— Begin Data segment —

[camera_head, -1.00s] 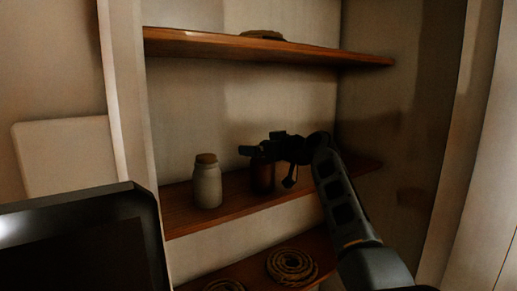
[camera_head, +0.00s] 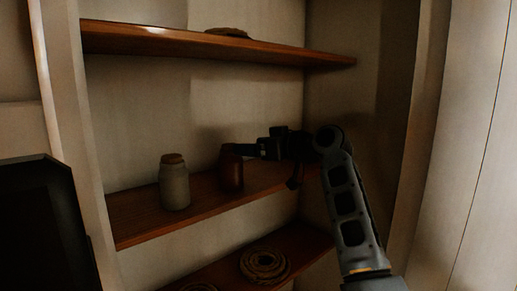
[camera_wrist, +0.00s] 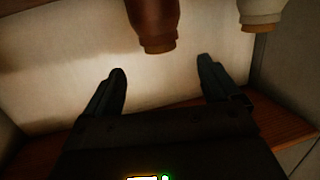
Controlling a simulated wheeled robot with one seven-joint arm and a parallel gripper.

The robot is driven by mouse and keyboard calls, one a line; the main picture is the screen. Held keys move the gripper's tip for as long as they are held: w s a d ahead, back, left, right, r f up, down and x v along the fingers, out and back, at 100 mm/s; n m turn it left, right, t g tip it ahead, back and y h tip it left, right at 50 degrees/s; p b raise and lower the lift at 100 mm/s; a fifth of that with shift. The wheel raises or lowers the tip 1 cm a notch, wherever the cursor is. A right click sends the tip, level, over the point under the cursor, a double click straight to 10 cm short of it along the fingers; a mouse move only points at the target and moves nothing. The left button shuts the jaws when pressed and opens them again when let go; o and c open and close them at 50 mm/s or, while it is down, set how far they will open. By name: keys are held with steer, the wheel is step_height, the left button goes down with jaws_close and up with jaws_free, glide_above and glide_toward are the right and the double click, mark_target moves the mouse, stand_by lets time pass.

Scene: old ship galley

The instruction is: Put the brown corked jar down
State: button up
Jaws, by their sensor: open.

— End Data segment —

Print each line of the material above exactly, with the pictures removed from your copy.

== Exercise answer ==
[camera_head, -1.00s] 
[camera_head, +0.00s] 
[camera_wrist, +0.00s] 
Controlling a simulated wheeled robot with one seven-joint arm and a parallel gripper.

The robot is driven by mouse and keyboard calls, one a line; the main picture is the screen. Held keys move the gripper's tip for as long as they are held: w s a d ahead, back, left, right, r f up, down and x v along the fingers, out and back, at 100 mm/s; n m turn it left, right, t g tip it ahead, back and y h tip it left, right at 50 degrees/s; p b raise and lower the lift at 100 mm/s; a fifth of that with shift. The wheel raises or lowers the tip 1 cm a notch, wherever the cursor is. A right click sends the tip, level, over the point under the cursor, a double click straight to 10 cm short of it along the fingers; a mouse move only points at the target and moves nothing. The left button shuts the jaws when pressed and opens them again when let go; o and c open and close them at 50 mm/s or, while it is down, set how far they will open. By name: keys are held with steer, the wheel is step_height, the left button goes down with jaws_close and up with jaws_free, glide_above and glide_toward are the right and the double click, mark_target moves the mouse, stand_by lets time pass.

Scene: old ship galley

The instruction is: Put the brown corked jar down
State: button up
Jaws, by their sensor: open.

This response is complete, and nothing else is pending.